新居に引っ越しているのであれば、郵便局に転居届を出しておくことを忘れないようにしましょう。
結婚報告を兼ねた年賀状の定型文の例は以下の通りです。
あけましておめでとうございます
ご報告が遅れましたが 昨年○月○日 私たちは結婚いたしました
二人で力を合わせ 笑顔溢れる明るい家庭を築いてまいります
今後ともどうぞよろしくお願い申し上げます
年賀状の定型文-出産のお知らせ-
結婚報告と同様に、旧年中に出産をした場合も年賀状で併せて報告するケースが増えています。
その際の注意点は、以下の2つ。
●赤ちゃんの誕生日と名前を記載する
●相手の気持ちを慮る
親しい友人や親族に出産報告を兼ねた年賀状を送ると大変喜ばれます。
中には遠方に住んでいるため会えず、生まれた赤ちゃんの顔を見ていないという方には、ぜひ写真付きの年賀状で送ると良いでしょう。
ただ、出産は女性にとってデリケートな話題でもあるので、相手によってデザインを使い分けるなどの配慮も大切です。
定型文の例は以下の通りです。
明けましておめでとうございます
昨年中は大変お世話になりました
昨年○月○日に元気な女の子が誕生しました
本年からは親子共々宜しくお願いいたします
マナーを守って気持ちを込めた年賀状を送ろう
日ごろの感謝と今後もお願いしますという気持ちを込めた年賀状は、送る方も送られた方も良い気分になります。

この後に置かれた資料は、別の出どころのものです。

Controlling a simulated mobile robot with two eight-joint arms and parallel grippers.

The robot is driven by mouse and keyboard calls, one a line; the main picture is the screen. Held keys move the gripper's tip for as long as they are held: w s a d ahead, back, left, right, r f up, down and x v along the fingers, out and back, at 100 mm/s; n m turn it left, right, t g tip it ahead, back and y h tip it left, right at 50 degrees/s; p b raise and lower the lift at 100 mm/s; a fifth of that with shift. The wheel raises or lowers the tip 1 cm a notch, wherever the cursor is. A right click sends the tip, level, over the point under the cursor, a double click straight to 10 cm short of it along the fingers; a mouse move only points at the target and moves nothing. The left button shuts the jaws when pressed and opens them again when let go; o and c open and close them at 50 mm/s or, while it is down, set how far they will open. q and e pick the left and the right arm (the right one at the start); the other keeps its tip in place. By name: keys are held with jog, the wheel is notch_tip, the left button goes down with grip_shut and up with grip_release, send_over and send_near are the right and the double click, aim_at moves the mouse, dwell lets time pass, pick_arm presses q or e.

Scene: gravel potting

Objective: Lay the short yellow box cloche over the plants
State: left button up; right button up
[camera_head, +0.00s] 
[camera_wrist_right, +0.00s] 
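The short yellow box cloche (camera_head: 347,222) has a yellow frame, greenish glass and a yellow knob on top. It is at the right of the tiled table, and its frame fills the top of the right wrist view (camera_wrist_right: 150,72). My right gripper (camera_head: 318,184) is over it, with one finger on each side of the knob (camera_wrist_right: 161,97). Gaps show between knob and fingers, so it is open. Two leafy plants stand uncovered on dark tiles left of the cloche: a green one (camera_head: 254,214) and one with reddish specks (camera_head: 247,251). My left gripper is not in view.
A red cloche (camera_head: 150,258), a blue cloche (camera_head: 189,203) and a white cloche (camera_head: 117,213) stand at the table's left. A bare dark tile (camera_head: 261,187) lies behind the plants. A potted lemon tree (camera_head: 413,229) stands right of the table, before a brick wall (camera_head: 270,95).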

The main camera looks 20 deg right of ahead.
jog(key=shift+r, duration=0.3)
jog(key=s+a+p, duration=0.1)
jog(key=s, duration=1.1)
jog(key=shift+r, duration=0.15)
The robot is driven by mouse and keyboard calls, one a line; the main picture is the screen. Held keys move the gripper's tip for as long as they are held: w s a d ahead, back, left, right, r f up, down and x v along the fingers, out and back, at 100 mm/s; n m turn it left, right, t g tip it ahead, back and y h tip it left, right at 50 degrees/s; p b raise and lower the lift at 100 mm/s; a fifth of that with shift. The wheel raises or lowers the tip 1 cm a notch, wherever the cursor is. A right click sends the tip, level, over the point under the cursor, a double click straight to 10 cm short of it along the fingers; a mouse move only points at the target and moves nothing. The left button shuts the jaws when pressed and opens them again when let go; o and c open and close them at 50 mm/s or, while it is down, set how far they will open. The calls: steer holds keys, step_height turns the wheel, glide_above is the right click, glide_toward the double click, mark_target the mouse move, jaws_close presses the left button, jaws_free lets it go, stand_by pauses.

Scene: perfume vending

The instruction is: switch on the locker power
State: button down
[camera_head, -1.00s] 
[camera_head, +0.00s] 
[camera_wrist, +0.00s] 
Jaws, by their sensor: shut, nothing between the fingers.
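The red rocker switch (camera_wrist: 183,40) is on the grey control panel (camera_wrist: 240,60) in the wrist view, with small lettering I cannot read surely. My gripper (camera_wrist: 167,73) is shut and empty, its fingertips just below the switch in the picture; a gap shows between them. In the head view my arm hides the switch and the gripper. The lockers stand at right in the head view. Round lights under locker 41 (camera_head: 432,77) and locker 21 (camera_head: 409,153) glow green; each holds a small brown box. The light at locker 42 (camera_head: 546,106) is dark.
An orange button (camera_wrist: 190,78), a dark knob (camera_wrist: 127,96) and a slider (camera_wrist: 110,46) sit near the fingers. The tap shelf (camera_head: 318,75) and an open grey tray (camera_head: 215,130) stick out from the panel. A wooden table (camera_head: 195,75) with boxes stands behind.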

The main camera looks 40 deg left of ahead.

しかし、マナーが守られていないと新年早々嫌な気持ちにさせてしまうかもしれません。
マナーを守り、気持ち良い年賀状のやり取りをしましょう。
細かいマナーやルールなどがある年賀状ですが、新年をお祝いする日本独自の文化。
正しい知識を知り、実践することで大事にしていきましょう。
※この記事の内容は、2019年10月現在のものです。